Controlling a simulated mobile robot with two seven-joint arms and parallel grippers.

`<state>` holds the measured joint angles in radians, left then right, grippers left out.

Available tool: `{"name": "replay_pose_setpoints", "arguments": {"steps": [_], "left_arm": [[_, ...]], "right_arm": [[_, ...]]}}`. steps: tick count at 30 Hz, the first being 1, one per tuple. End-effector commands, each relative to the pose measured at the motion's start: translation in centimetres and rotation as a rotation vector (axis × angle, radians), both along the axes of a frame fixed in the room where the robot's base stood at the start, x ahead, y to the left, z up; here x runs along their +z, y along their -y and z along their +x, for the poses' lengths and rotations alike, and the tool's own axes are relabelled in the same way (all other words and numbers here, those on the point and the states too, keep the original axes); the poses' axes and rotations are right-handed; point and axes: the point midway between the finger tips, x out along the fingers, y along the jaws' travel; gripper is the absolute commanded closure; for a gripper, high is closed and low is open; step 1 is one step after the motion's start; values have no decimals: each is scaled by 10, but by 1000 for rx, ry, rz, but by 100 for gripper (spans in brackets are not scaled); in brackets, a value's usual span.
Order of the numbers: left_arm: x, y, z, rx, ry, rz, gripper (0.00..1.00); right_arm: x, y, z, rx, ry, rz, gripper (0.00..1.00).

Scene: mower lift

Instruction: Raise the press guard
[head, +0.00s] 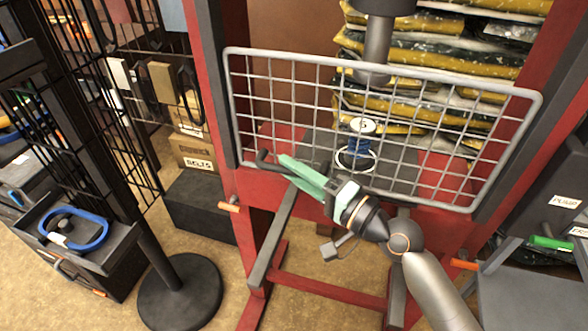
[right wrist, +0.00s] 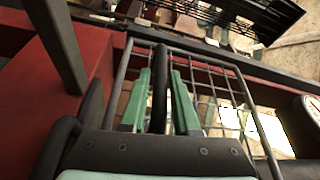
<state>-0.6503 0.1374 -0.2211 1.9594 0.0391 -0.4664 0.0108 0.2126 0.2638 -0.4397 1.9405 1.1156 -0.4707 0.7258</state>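The press guard (head: 468,88) is a grey wire-mesh panel on the front of the red press (head: 325,284). It also shows in the right wrist view (right wrist: 205,52). A black handle bar (right wrist: 160,85) is at its lower left, with its end (head: 264,160) sticking out past the fingertips in the head view. My right gripper (head: 286,170) has pale green fingers, one on each side of this bar, close to it in the right wrist view (right wrist: 160,78). I cannot tell whether they press on it. My left gripper is not in view.
Yellow-and-dark bags (head: 440,50) are stacked behind. A black post with a round base (head: 180,292) stands at left, beside a tray with a blue ring (head: 100,236). A grey surface (head: 530,300) is at lower right.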

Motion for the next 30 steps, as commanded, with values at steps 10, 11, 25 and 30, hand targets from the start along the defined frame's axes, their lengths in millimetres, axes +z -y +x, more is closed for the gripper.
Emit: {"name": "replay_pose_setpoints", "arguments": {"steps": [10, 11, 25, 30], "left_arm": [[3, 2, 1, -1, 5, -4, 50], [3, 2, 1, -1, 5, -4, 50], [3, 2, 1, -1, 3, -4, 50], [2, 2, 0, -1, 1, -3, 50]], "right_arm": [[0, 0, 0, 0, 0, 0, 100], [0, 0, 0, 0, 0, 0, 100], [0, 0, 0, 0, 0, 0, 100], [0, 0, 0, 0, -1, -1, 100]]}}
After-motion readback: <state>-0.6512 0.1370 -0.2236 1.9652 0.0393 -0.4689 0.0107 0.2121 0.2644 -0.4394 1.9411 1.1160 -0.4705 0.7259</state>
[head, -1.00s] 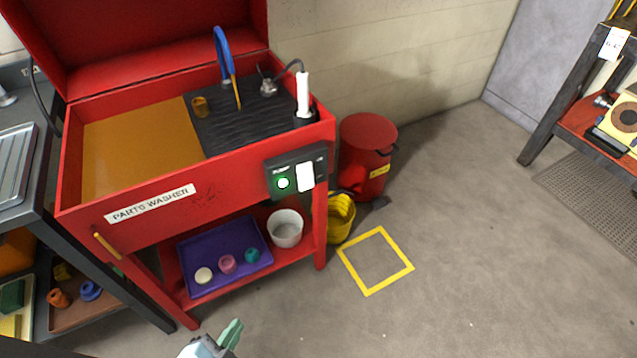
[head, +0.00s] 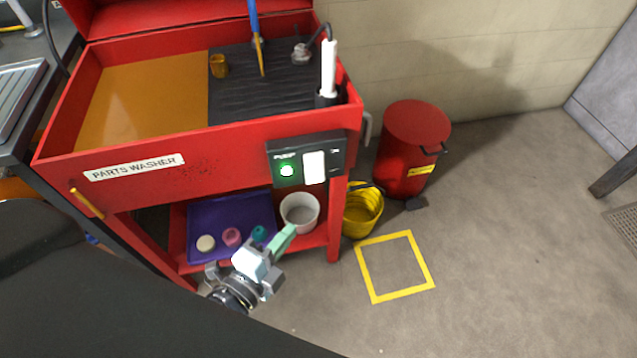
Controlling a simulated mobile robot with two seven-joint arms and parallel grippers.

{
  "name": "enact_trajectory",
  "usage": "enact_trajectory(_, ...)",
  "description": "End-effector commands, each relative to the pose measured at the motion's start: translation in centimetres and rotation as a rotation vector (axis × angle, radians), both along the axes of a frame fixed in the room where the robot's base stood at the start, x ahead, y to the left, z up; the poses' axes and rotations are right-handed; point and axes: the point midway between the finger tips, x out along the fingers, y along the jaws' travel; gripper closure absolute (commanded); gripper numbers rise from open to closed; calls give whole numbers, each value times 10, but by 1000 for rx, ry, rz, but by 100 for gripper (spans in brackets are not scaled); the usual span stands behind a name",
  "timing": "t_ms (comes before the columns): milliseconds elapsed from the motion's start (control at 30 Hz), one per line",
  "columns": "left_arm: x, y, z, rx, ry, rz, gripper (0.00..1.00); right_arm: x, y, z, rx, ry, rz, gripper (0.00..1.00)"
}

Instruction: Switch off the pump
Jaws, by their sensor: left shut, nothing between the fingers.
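The pump switch panel (head: 335,157) is a dark box on the front right of the red parts washer (head: 225,147). It has a lit green lamp (head: 287,171) under the word PUMP and a white rocker switch (head: 314,167) beside it. My left gripper (head: 287,235) is shut and empty, its pale green fingers pointing up and right. In the picture it lies below the panel, in front of the lower shelf, apart from the switch. My right gripper is not in view.
A white bucket (head: 299,212) and a purple tray (head: 206,218) with small parts stand on the washer's lower shelf. A yellow bucket (head: 362,213) and a red bin (head: 411,150) stand to the right. A yellow floor square (head: 417,292) is empty.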

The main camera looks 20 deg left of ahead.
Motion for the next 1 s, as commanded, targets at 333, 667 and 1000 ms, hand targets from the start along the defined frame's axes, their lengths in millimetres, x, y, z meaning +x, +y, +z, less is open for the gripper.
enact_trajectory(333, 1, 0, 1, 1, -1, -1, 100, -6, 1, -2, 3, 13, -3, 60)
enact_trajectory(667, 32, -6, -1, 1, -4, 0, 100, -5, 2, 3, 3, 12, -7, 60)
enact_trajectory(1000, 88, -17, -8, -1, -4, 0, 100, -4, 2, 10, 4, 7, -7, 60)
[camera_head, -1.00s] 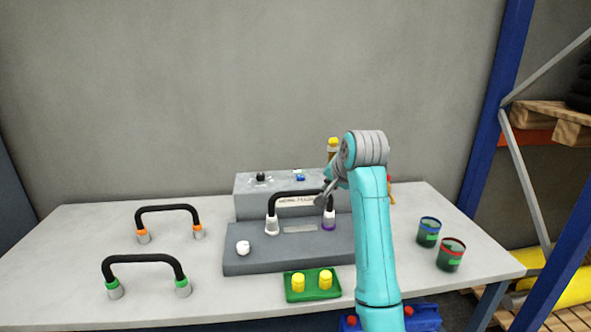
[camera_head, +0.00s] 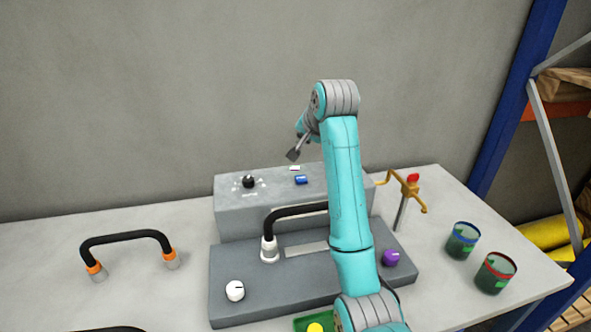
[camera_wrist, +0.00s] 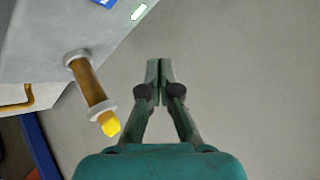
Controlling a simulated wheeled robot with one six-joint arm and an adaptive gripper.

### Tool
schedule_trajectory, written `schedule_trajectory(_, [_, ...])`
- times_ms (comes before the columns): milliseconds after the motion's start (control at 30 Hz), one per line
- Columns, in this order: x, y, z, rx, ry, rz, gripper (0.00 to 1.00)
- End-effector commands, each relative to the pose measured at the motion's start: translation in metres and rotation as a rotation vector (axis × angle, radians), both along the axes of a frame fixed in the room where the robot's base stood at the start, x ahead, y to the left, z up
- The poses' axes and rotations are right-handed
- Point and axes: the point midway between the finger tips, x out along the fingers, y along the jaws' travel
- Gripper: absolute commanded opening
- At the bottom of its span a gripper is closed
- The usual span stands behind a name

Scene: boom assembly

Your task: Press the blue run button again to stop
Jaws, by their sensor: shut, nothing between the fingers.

■ **Stated goal**
Repeat the records above exactly, from the first line through the line containing "[right wrist, +0.00s]", and leave out the pictures.

■ **Full solution**
Controlling a simulated mobile robot with two seven-joint arms and parallel grippers.

`<state>` holds the measured joint angles in radians, left then right, grippers left out.

Available tool: `{"name": "replay_pose_setpoints", "arguments": {"steps": [_], "left_arm": [[_, ...]], "right_arm": [[_, ...]]}}`. steps: tick count at 30 Hz, the first being 1, one per tuple. End-effector commands, each relative to the pose measured at the motion's start: translation in centimetres and rotation as a rotation vector (axis × angle, radians), both along the axes of a frame fixed in the room where the robot's base stood at the start, x ahead, y to the left, z up; here x runs along their +z, y along their -y and z along their +x, for the poses' lengths and rotations alike, and the tool's own axes are relabelled in the same way (all other words and numbers here, those on the point and the states too, keep the original axes); the poses' axes and rotations are right-handed; point and axes: the point midway between the finger tips, x out along the fingers, y along the jaws' travel; gripper is the absolute commanded closure; for a gripper, high is closed and low is open; step 1 is one step after the motion's start; values have no decimals: each is scaled by 10, but by 1000 for rx, ry, rz, but by 100 for gripper (spans in brackets are not scaled); in brackets, a value's usual span.
Order of the numbers: left_arm: x, y, z, rx, ry, rz, gripper (0.00..1.00); right_arm: x, y, z, rx, ry, rz, gripper (0.00..1.00).

Scene: mower lift

Instruction: Raise the press guard
[head, +0.00s] 
[right wrist, +0.00s] 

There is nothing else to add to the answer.